STOCKHOLM (Reuters) - Two Japanese scientists and a Tokyo-born American shared the 2008 Nobel Prize for physics for helping to explain the behavior of subatomic particles, work that has helped shape modern physics theory, the prize committee said on Tuesday.

The Nobel committee lauded Yoichiro Nambu, now of the University of Chicago, and Makoto Kobayashi and Toshihide Maskawa of Japan for work that helped show why the universe is made up mostly of matter and not anti-matter via changes known as broken symmetries.

Nambu's analogy likens the changes to when one dinner guest uses the wrong bread plate, forcing all the other guests at a round table to change as well.

"The work he has done has had implications from the study of the early universe all the way to the behavior of magnetic materials," University of Chicago Provost Thomas Rosenbaum told a news conference.

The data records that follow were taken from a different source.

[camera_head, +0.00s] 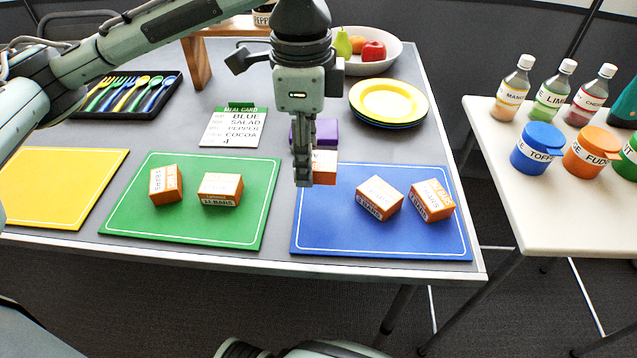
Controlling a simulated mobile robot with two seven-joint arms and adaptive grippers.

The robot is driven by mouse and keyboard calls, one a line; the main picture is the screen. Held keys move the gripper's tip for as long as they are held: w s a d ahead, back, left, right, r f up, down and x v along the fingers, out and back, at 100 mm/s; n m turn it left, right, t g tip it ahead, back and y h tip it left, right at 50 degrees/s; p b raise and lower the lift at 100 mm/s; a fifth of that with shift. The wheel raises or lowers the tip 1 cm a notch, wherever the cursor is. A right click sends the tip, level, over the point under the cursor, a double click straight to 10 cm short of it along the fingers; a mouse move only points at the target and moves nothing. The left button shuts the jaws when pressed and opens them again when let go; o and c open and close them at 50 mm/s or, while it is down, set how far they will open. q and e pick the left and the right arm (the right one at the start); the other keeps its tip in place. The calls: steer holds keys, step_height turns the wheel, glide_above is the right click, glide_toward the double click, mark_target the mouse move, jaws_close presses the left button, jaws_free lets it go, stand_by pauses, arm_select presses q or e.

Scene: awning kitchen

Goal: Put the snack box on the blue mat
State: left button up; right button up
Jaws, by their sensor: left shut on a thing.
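My left gripper (304,172) points down at the upper left part of the blue mat (325,232). It is shut on an orange and white snack box (325,166), partly hidden behind the fingers. I cannot tell whether this box touches the mat. Two similar snack boxes sit on the right half of the blue mat, a left one (380,198) and a right one (432,201). Two more sit on the green mat (190,228), one tilted in view (166,185) and one beside it (220,190). My right gripper is not clearly in view.
A purple object (327,131) stands just behind the held box. A yellow plate stack (389,101), a meal card (234,128), a cutlery tray (172,81) and a yellow mat (60,185) share the table. The blue mat's front left is clear. A side table (550,215) holds bottles and jars.

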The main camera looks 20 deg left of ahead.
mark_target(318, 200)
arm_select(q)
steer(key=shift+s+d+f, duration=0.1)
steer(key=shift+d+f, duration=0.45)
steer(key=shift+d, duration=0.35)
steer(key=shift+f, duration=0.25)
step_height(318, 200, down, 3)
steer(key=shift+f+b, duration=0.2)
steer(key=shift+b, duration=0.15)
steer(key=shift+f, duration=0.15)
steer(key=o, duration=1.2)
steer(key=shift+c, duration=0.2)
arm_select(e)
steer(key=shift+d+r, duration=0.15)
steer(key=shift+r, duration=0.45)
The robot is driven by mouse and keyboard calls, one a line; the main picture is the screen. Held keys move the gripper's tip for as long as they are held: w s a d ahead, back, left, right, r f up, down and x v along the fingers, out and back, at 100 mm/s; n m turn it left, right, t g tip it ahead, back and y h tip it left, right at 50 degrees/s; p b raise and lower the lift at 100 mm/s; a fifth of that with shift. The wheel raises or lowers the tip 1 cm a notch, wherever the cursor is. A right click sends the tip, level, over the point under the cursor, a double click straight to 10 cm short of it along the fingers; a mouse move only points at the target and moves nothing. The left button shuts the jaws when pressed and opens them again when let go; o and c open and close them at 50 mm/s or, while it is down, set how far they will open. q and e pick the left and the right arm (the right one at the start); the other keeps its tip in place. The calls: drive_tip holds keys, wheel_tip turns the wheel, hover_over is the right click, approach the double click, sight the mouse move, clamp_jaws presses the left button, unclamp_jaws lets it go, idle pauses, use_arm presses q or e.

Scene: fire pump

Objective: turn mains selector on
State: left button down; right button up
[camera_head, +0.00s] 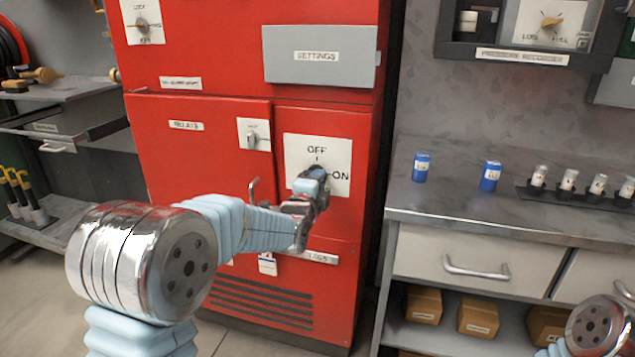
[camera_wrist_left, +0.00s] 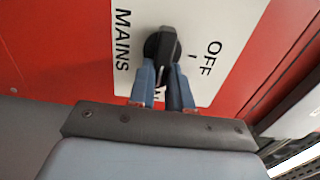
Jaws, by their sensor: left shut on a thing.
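The mains selector is a black knob (camera_wrist_left: 163,44) on a white plate (camera_head: 298,147) on the red cabinet. The plate is marked OFF above the knob and ON to its right in the head view. MAINS shows on the plate in the left wrist view. My left gripper (camera_wrist_left: 167,92) is shut on the knob, with one finger on each side of its bar. The bar runs along the fingers, across the plate toward the ON side, not toward OFF. In the head view my left gripper (camera_head: 316,184) hides most of the knob. My right gripper is out of view.
The red cabinet (camera_head: 190,235) also has a smaller switch (camera_head: 253,136) left of the plate and a grey settings panel (camera_head: 320,55) above. A counter (camera_head: 455,200) at right holds blue cans (camera_head: 421,167) and a rack of small jars (camera_head: 567,184).

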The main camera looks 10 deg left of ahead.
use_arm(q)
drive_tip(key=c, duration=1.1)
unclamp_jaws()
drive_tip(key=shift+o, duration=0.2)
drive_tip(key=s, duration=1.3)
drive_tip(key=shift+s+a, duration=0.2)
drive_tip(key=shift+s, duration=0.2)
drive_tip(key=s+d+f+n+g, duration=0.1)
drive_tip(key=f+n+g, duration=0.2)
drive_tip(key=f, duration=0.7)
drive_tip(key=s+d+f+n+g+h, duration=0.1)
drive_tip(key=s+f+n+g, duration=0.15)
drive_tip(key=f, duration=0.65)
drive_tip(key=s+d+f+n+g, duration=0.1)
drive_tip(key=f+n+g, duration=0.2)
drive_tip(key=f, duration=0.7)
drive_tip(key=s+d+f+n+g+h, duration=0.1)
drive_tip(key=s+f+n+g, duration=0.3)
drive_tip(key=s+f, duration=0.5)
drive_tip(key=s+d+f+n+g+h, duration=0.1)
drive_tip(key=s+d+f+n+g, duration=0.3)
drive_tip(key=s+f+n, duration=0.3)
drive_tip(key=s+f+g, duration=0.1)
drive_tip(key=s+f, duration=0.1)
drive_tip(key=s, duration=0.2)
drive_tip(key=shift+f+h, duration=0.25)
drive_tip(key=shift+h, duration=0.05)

The three men's work, done in the 1950s through the 1970s, predicted the behavior of the tiny particles known as quarks and underlies the Standard Model, which unites three of the four fundamental forces of nature: the strong nuclear force, weak nuclear force and electromagnetic force.

Nambu also influenced the development of quantum chromodynamics, which describes some interactions between protons and neutrons, which make up atoms, and the quarks that make up the protons and neutrons.

SHARED PRIZE

He shared half of the 10 million Swedish crown ($1.4 million) prize with Kobayashi of Japan's High Energy Accelerator Research Organization and Maskawa of Kyoto University.  Continued...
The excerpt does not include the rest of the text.